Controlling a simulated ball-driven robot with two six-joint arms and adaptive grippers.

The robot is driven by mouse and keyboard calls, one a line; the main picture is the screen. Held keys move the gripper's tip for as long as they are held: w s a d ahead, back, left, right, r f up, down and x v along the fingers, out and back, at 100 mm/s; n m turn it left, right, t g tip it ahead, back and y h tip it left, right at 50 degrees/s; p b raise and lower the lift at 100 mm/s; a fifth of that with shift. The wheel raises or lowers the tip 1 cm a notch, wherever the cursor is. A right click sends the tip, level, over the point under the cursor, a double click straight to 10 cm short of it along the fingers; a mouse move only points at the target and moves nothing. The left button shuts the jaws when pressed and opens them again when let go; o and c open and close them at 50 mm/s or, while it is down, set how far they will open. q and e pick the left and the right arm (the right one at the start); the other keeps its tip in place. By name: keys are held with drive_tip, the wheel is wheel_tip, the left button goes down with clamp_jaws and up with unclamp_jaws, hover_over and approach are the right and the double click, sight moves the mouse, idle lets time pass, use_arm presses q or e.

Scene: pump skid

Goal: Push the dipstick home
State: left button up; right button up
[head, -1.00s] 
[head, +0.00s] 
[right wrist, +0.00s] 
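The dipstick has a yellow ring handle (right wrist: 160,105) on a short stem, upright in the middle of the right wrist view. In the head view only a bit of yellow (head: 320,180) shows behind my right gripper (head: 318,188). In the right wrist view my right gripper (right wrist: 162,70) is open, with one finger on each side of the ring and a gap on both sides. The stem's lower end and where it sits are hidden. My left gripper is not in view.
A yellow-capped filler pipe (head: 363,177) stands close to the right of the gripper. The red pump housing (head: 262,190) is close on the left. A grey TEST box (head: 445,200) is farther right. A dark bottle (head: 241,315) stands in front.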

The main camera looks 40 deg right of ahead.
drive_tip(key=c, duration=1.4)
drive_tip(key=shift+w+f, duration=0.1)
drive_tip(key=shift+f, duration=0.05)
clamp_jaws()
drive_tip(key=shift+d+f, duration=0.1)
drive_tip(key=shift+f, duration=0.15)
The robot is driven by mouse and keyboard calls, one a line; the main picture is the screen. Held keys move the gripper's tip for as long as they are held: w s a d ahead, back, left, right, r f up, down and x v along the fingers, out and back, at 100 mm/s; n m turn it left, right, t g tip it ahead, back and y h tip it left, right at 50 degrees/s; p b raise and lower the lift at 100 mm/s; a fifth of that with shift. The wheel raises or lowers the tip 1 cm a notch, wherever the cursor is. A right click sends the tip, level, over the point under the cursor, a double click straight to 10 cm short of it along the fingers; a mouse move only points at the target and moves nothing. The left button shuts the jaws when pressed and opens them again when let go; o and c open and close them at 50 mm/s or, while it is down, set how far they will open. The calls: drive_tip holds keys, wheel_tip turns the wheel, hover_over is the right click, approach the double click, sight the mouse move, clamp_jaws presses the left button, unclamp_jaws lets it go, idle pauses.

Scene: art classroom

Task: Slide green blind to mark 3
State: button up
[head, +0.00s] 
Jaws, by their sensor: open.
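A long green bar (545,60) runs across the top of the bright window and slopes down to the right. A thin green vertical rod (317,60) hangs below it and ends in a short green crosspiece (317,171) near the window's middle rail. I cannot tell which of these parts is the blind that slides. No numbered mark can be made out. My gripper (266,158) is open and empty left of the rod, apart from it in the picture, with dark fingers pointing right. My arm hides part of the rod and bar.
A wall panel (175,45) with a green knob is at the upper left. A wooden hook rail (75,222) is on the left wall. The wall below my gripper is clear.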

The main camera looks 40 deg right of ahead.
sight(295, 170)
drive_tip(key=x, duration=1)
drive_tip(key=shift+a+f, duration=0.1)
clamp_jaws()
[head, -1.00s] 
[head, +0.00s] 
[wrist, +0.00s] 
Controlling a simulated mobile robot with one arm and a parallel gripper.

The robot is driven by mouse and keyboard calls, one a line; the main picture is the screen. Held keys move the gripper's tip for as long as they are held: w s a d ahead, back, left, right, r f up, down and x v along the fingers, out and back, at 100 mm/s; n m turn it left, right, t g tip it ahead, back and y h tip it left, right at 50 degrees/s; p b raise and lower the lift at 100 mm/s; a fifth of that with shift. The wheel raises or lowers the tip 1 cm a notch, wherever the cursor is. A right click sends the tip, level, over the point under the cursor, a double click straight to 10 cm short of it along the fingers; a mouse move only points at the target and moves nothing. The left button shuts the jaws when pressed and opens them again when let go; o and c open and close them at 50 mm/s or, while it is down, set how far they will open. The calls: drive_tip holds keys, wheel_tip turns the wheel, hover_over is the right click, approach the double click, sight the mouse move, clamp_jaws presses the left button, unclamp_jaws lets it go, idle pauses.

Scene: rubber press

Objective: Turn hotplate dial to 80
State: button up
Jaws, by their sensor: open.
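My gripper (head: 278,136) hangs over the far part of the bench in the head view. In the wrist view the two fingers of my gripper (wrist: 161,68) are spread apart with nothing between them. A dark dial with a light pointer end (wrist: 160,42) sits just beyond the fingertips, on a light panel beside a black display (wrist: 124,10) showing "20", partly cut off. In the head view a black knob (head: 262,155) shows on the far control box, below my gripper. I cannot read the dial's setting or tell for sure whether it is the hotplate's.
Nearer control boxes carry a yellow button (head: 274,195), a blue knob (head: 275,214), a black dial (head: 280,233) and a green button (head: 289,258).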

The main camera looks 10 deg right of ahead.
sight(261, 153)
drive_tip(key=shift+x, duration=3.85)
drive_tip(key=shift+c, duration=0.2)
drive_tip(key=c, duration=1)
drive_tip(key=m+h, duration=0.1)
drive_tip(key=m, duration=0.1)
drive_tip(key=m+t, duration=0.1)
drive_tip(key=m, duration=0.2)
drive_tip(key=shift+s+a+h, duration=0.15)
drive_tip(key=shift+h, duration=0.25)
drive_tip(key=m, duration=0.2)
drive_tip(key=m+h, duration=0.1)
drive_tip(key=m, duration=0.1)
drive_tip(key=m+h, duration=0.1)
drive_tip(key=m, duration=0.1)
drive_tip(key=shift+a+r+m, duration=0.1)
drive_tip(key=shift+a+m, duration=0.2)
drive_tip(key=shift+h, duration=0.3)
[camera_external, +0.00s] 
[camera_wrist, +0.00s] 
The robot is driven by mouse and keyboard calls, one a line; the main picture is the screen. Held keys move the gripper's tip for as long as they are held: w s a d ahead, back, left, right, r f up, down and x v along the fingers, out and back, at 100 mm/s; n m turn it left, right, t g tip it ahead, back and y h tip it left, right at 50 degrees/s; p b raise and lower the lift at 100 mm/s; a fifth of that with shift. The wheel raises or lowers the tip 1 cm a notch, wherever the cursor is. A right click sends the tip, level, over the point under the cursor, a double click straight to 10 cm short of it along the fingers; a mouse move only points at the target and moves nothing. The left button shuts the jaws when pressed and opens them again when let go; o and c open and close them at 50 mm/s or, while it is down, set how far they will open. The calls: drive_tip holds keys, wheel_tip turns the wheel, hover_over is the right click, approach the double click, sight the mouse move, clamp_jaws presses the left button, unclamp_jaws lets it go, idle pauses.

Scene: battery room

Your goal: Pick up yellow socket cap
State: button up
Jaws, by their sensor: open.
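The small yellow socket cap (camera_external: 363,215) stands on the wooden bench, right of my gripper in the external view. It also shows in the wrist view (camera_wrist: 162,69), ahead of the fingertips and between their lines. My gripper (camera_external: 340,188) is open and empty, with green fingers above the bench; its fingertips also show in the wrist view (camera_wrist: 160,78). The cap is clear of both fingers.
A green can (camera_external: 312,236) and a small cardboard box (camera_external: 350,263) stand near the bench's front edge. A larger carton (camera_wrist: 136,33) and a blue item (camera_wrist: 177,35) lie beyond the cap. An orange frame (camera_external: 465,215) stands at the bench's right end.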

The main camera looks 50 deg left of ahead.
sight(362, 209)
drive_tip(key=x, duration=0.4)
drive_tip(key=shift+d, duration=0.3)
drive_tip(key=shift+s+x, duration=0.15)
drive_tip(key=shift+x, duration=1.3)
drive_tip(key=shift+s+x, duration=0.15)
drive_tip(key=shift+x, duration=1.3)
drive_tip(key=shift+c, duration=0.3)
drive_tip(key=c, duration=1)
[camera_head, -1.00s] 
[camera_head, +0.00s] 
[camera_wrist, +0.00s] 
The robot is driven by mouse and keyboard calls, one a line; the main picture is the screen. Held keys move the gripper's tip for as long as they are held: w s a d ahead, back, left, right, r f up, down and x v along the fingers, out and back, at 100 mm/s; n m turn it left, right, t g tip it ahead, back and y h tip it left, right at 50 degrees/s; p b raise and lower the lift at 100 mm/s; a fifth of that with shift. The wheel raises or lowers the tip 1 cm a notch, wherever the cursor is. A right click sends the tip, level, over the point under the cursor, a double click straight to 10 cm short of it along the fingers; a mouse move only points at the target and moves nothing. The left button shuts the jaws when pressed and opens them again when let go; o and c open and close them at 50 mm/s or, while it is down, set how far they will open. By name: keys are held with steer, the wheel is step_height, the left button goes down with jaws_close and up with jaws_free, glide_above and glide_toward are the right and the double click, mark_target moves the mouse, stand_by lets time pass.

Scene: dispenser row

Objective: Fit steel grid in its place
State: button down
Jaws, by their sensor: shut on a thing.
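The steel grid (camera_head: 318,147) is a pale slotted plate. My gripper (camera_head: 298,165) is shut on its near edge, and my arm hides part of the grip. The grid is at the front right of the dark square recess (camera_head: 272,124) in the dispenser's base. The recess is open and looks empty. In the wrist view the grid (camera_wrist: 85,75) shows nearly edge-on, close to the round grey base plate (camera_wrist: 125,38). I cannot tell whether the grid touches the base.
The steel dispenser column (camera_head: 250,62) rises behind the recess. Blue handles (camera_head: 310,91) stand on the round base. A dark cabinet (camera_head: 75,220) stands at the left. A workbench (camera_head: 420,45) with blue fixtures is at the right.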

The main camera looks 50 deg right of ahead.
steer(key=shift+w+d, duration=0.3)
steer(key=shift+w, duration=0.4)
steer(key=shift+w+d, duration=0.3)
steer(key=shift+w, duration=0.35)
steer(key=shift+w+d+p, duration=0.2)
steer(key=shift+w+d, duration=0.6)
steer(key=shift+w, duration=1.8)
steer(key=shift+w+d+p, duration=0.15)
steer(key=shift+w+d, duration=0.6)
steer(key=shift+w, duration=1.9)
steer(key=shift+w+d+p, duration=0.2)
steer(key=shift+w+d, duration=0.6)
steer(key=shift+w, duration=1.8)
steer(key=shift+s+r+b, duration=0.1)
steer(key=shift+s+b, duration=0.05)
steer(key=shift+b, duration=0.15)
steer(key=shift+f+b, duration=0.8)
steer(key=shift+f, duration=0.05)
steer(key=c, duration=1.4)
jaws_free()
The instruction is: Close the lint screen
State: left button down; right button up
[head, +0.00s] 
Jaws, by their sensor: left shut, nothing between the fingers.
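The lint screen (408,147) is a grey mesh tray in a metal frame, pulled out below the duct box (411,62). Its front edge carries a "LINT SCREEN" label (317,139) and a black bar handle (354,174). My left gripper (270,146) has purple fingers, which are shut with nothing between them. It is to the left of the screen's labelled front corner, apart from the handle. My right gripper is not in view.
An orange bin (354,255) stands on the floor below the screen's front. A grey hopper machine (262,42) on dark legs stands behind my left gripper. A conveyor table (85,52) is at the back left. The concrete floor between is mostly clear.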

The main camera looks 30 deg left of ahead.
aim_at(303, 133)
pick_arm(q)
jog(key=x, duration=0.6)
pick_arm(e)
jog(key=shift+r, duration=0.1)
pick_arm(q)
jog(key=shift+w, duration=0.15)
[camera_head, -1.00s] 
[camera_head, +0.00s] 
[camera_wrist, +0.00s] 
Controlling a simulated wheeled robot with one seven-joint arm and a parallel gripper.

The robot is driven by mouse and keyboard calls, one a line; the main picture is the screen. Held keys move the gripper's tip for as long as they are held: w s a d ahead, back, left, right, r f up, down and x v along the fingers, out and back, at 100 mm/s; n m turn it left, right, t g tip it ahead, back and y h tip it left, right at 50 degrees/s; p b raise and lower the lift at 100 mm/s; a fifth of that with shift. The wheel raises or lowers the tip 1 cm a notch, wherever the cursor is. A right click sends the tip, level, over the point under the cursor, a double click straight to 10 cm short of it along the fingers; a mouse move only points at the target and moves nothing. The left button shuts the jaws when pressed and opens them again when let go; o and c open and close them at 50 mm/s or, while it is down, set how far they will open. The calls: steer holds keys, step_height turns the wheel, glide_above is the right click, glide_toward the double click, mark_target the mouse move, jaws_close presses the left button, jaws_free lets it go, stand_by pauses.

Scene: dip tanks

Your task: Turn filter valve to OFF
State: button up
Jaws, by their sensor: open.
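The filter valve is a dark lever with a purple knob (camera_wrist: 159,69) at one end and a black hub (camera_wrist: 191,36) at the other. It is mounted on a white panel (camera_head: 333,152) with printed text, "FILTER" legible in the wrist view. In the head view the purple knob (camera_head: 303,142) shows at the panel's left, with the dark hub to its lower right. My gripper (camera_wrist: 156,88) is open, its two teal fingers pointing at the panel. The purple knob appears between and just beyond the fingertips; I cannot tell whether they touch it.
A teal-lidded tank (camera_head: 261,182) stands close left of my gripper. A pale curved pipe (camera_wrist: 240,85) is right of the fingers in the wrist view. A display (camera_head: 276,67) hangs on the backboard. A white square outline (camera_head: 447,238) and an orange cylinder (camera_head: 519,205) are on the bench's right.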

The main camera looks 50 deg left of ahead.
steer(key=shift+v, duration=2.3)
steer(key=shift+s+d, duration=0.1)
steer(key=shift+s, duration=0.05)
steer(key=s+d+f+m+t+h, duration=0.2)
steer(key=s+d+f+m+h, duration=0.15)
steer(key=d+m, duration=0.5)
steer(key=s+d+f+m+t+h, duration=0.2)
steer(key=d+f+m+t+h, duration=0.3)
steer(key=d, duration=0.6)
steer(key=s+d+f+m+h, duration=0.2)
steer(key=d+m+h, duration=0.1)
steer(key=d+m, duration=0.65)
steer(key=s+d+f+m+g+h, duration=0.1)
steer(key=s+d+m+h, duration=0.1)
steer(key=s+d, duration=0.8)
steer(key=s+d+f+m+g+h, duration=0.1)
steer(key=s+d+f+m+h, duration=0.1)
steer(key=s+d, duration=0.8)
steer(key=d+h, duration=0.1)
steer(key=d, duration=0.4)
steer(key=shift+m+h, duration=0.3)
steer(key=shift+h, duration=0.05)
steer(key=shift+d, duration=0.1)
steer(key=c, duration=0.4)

**SET EXERCISE**
From the listing above, find the number of lines with the word "Scene" in them. Answer with the number only.

**SOLUTION**
6